Sloth - Nikola Kucharska
   Mestre Murakami costumava dizer que a Preguiça era o pior de todos os "defeitos". O dicionário define-a como "propensão para não trabalhar" ou "demora ou lentidão em agir", mas o que não diz é que ela é dos vícios mais matreiros, e pode manifestar-se das formas mais incríveis:
   Se o dever exige que façamos algo que não queremos de maneira nenhuma fazer, ela adoece-nos o corpo para termos uma desculpa válida para não o fazer. Ou lembra-nos que temos a casa suja e a precisar urgentemente de uma limpeza. Ou que afinal existe um primo em segundo grau que não vemos há vários anos e que decidimos que temos mesmo que visitar agora ou nunca mais o faremos.
   A Preguiça é a inacção, o atrito, a força que nos pesa o espírito, e tem que ser combatida todos os dias, em todas as acções, desde o lavar a loiça ao decidir sobre o nosso próprio futuro. Deixá-la tomar conta é meio caminho andado para começarmos a passar os dias fechados em casa, longe de tudo e todos, completamente perdidos de nós próprios.

segunda-feira, 6 de outubro de 2014

Musubi (União)

   Os japoneses têm uma palavra que surge muitas vezes associada a união, ligação ou conexão. Essa palavra é musubi (結び) e representa algo essencial no karate.

   Quando vemos um bando a voar sincronizadamente, não vemos nenhum pássaro a parar subitamente e a fechar as asas só porque acha que se enganou, ou a voar sozinho à frente do bando ou já teria sido rapinado há muito tempo. Todos eles estão unidos sob os mesmos princípios e todos mantêm a sua individualidade própria. E é isto que tem que acontecer nos treinos.

   Mais do que a técnica individual, o que realmente conta é a proximidade e a união do grupo como um todo. Sem isso seria impossível alcançar-se algo tão belo como isto:


Bando de estorninhos

quinta-feira, 2 de outubro de 2014

Água

   Por vezes desistimos dos nossos sonhos quando encontramos um obstáculo. Vemo-lo como prova de que nos enganámos no caminho e voltamos para trás. Ora, a água não volta para trás nem muda de direcção quando encontra uma pedra no meio do rio. Ela envolve-a e contorna-a e segue sempre o seu caminho. Se for muito forte pode até passar-lhe por cima, mas nunca a ignora.
   Ignorar um obstáculo é negar o desafio que a vida nos lançou; é fechar os olhos a uma lição importante que devemos aprender. Podemos ignorar o obstáculo mas isso provavelmente fará com que o encontremos novamente a jusante.

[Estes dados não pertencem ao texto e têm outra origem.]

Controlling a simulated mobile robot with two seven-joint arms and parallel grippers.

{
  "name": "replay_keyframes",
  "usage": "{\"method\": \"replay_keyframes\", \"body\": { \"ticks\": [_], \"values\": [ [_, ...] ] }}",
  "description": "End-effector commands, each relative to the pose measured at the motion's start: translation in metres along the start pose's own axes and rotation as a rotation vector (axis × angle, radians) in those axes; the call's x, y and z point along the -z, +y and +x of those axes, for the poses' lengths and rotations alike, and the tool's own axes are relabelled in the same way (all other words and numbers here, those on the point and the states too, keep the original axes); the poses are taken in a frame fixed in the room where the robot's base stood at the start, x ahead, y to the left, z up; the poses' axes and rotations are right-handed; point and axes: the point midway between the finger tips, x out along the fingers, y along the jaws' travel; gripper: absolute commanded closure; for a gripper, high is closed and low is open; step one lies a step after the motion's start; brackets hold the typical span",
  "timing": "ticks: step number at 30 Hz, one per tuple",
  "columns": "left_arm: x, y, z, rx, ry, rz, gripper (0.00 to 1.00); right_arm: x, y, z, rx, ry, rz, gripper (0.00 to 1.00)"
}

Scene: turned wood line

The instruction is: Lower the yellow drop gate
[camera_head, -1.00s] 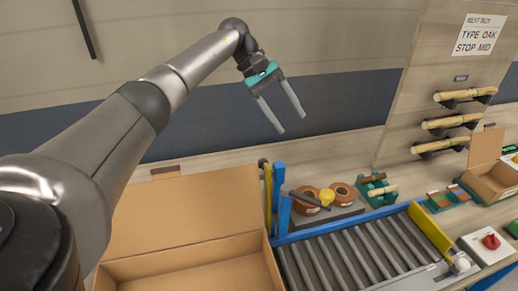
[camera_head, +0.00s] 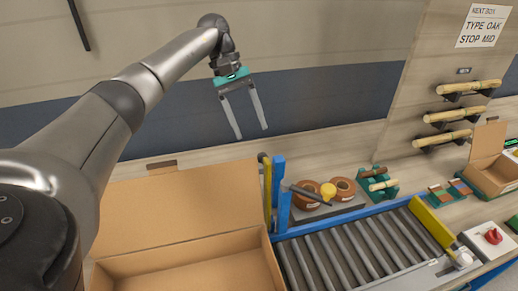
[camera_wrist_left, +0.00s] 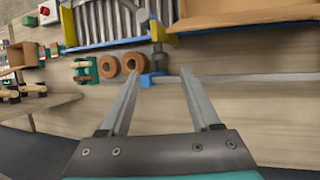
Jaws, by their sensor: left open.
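An upright yellow piece (camera_head: 267,188) stands beside a blue post (camera_head: 280,190) at the conveyor's left end; it looks like the drop gate, raised. My left gripper (camera_head: 252,132) is open and empty, fingers down, in the air above and left of the post. In the left wrist view the blue post top (camera_wrist_left: 154,81) shows between my open fingers (camera_wrist_left: 160,75), apart from them as far as I can tell. My right gripper is out of view.
An open cardboard box (camera_head: 185,215) stands left of the roller conveyor (camera_head: 350,250). Brown rolls (camera_head: 308,192) and a green rack (camera_head: 378,184) sit behind it. A yellow bar (camera_head: 432,224) crosses its right end. Wall pegs hold turned wood pieces (camera_head: 455,113).

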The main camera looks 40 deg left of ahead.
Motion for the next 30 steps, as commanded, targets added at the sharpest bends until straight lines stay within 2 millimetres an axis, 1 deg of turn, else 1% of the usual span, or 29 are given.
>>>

segunda-feira, 15 de setembro de 2014

Bloqueio mental

   As palavras que usamos (e pensamos) têm força e modificam a realidade do nosso futuro. Dizer que não conseguimos é meio caminho andado para, de facto, não conseguirmos. Mas claro que normalmente não somos assim tão determinados.

   Sensei - "É preciso mudar a lâmpada do dojo, podes tratar disso?"

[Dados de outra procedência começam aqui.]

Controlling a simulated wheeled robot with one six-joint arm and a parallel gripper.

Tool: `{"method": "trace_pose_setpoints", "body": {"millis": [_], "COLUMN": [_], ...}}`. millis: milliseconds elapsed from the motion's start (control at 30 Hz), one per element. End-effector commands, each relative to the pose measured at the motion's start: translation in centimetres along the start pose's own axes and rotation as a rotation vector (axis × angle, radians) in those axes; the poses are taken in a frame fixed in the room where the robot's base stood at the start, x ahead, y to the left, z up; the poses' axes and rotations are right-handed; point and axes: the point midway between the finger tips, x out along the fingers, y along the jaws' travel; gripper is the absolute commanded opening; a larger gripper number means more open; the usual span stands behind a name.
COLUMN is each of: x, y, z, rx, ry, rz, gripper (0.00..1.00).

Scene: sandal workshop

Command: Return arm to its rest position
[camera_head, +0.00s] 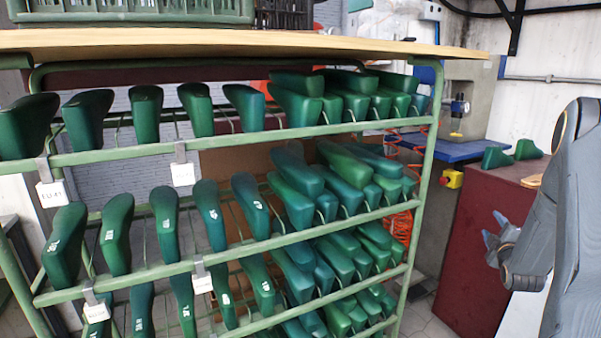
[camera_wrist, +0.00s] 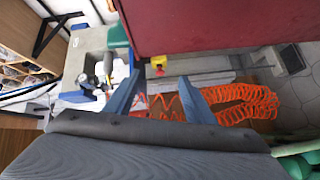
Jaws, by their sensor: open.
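My gripper (camera_head: 490,246) shows at the right of the head view, in front of the red cabinet and to the right of the shelf rack. Its two fingers are apart with nothing between them. In the wrist view the two blue-grey fingers (camera_wrist: 158,98) also stand apart and empty. My arm rises along the right edge of the head view, folded close to the camera. The gripper touches nothing that I can see.
A green rack (camera_head: 424,180) with several rows of green shoe lasts (camera_head: 146,112) fills the left and middle. The red cabinet (camera_head: 470,230) bears two green lasts (camera_head: 510,153). Behind are a blue-topped machine table (camera_head: 450,150) and an orange coiled hose (camera_wrist: 240,100).

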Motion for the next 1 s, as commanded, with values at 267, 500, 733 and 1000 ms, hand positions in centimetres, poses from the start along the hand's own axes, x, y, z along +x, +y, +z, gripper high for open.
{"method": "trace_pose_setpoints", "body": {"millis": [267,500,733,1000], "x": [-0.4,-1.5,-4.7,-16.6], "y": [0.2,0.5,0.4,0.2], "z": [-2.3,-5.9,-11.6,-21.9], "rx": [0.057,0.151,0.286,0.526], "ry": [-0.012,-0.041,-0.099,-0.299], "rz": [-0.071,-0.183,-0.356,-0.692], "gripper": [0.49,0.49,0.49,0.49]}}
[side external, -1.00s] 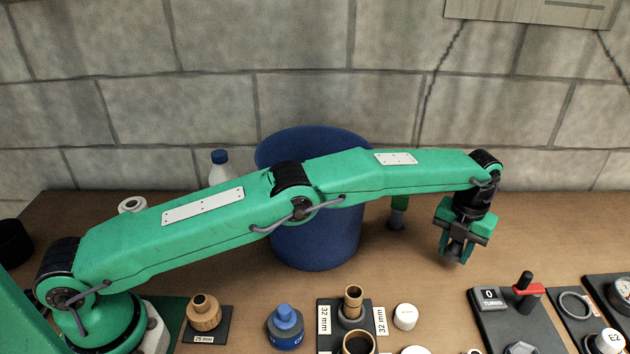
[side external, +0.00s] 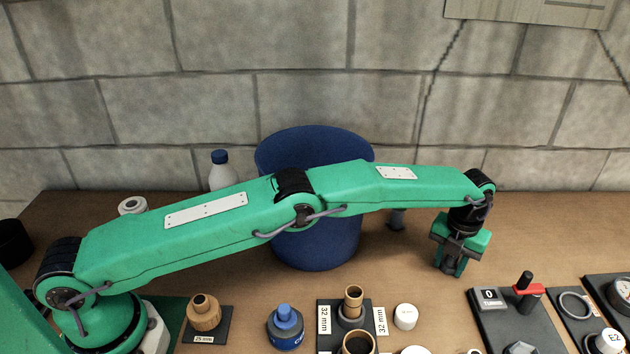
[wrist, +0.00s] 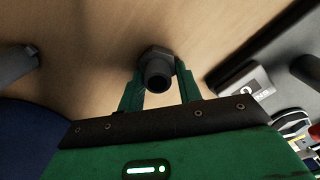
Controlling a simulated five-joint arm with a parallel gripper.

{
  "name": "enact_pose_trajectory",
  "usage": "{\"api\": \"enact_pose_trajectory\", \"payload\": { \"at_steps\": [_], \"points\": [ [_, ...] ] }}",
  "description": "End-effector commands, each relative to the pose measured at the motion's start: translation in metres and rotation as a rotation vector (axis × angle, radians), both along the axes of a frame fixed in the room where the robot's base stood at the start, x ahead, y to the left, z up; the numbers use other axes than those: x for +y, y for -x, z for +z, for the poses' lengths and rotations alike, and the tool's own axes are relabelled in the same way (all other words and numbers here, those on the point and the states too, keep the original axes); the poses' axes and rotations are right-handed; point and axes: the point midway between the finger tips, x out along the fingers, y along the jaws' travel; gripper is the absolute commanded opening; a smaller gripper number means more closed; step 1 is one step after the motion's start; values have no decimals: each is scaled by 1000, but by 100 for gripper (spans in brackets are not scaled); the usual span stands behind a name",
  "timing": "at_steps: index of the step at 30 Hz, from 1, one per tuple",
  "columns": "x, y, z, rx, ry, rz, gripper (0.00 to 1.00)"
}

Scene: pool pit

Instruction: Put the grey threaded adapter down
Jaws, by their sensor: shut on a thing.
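My gripper (side external: 449,270) points down at the right, low over the wooden table. In the wrist view its two green fingers (wrist: 161,92) are shut on the grey threaded adapter (wrist: 157,68). The adapter has a hexagonal collar and a round dark open end facing the camera. In the side view the fingers largely hide the adapter. I cannot tell whether it touches the table.
A dark blue bin (side external: 318,245) stands behind my arm. A grey cylindrical part (side external: 397,220) stands right of the bin and shows in the wrist view (wrist: 15,65). A turns-counter panel (side external: 490,297), a white cap (side external: 405,316) and fittings line the front. Bare table (side external: 545,235) lies right of my gripper.

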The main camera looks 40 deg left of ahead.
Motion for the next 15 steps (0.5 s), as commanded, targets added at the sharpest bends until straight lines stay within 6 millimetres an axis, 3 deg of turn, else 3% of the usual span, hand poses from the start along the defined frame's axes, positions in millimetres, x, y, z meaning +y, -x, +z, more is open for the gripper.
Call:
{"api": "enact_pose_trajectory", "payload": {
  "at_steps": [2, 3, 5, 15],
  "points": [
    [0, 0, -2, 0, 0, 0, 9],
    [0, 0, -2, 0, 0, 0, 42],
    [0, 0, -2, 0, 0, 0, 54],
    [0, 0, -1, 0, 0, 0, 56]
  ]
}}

   Aluno - "Pois é, já estamos a treinar às escuras há algum tempo, então vou ver se consigo arranjar tempo para tratar disso para a semana."

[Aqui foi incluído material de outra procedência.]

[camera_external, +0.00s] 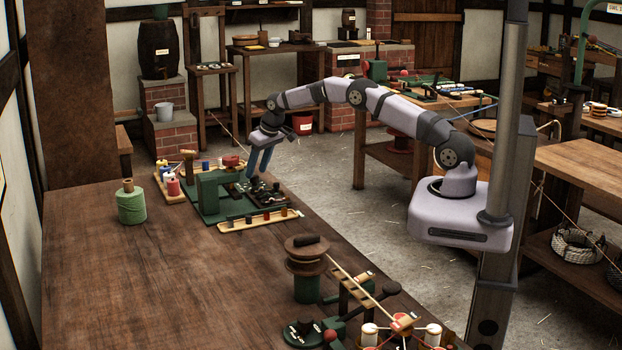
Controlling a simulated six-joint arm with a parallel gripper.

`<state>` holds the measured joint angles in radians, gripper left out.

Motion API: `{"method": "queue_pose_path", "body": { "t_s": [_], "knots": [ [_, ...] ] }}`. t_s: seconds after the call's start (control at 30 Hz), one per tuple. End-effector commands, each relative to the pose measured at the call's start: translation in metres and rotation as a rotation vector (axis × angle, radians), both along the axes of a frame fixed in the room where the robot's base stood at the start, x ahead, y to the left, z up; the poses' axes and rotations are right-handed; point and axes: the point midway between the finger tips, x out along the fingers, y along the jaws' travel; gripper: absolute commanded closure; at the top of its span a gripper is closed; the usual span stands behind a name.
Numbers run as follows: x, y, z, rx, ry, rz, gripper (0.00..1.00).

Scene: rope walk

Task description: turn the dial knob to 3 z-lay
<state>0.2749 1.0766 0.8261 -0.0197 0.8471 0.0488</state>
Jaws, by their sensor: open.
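My gripper (258,174) points down, with its blue fingers apart, over the right part of a green machine (208,190) on the brown bench. Just below the fingertips is a dark panel (262,198) with small dark knobs and pale markings. The fingertips are close to these parts; I cannot tell whether they touch. The dial knob may be among them, but it is too small to make out, and its setting cannot be read. Another green base (301,334) with dark parts and white markings stands at the front of the bench.
A green twine spool (131,206) stands left on the bench. A tray of small coloured spools (173,187) is beside the machine, and a wooden strip with pegs (258,222) lies in front. The bench's left middle (150,290) is clear.

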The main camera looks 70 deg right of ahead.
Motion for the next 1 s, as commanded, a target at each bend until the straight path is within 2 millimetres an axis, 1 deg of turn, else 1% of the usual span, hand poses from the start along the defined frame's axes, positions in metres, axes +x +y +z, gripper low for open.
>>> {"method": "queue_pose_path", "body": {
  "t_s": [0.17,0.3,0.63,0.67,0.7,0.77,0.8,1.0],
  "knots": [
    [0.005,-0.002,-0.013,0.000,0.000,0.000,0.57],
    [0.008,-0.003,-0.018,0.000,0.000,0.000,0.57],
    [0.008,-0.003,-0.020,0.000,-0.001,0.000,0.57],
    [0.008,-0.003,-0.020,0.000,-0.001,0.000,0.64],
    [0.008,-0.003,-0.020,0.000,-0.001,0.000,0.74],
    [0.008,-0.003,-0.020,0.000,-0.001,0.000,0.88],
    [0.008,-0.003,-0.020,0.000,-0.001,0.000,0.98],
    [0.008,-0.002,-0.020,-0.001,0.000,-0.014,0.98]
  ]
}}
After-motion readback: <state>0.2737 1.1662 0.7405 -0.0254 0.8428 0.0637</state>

   E claro que para a semana o dojo continuará às escuras, e porquê? Porque subjacente a esta forma de pensar está uma teia racional complexa e gigantesca que enreda e impede qualquer forma de acção. Pensar em fazer algo não é a forma mais rápida de a fazer. A forma mais rápida é simplesmente fazê-la! É levar as mãos à frente, avançar de corpo e alma e fazer o que tem que ser feito!


   Se conseguimos ou não fazer um pontapé, se o queremos fazer, se o devemos fazer, como exactamente o vamos fazer... entrar nesta forma de pensar é entrar numa espiral que muito provavelmente não nos levará a lado nenhum, e certamente não nos fará lançar o pontapé. Se só a prática e a repetição levam à perfeição, então de que serve pensar tanto?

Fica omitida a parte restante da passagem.